The request = Repeat the full listing below verbatim and keep the images out.

Dataset extract =
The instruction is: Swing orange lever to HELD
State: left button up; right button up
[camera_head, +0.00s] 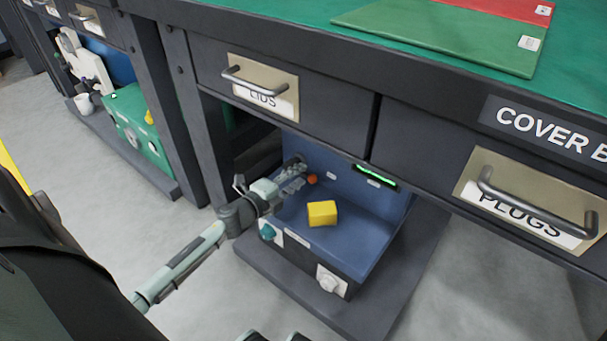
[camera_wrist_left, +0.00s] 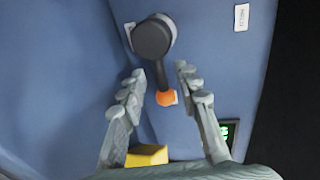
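The lever shows in the left wrist view as a dark round hub (camera_wrist_left: 152,38) with a dark arm pointing down to an orange tip (camera_wrist_left: 166,98). The orange tip also shows in the head view (camera_head: 312,179), at the blue back panel. A small label (camera_wrist_left: 241,17), which seems to read HELD, is right of the hub in the wrist view. My left gripper (camera_wrist_left: 160,75) is open, its fingers on either side of the lever with visible gaps. In the head view the left gripper (camera_head: 293,174) reaches into the blue station. Dark tips at the bottom edge may be my right gripper; its state is unclear.
A yellow block (camera_head: 322,213) sits on the blue station (camera_head: 345,240) under the bench. A green-lit indicator (camera_head: 375,178) is on its back panel. The LIDS drawer (camera_head: 330,85) and PLUGS drawer (camera_head: 440,165) overhang it.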

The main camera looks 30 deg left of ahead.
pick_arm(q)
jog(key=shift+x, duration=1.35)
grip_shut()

Response to the exercise =
The instruction is: Swing orange lever to HELD
State: left button up; right button up
[camera_head, +0.00s] 
[camera_wrist_left, +0.00s] 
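The lever shows in the left wrist view as a dark round hub (camera_wrist_left: 152,38) with a dark arm pointing down to an orange tip (camera_wrist_left: 166,98). The orange tip also shows in the head view (camera_head: 312,179), at the blue back panel. A small label (camera_wrist_left: 241,17), which seems to read HELD, is right of the hub in the wrist view. My left gripper (camera_wrist_left: 160,75) is open, its fingers on either side of the lever with visible gaps. In the head view the left gripper (camera_head: 293,174) reaches into the blue station. Dark tips at the bottom edge may be my right gripper; its state is unclear.
A yellow block (camera_head: 322,213) sits on the blue station (camera_head: 345,240) under the bench. A green-lit indicator (camera_head: 375,178) is on its back panel. The LIDS drawer (camera_head: 330,85) and PLUGS drawer (camera_head: 440,165) overhang it.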

The main camera looks 30 deg left of ahead.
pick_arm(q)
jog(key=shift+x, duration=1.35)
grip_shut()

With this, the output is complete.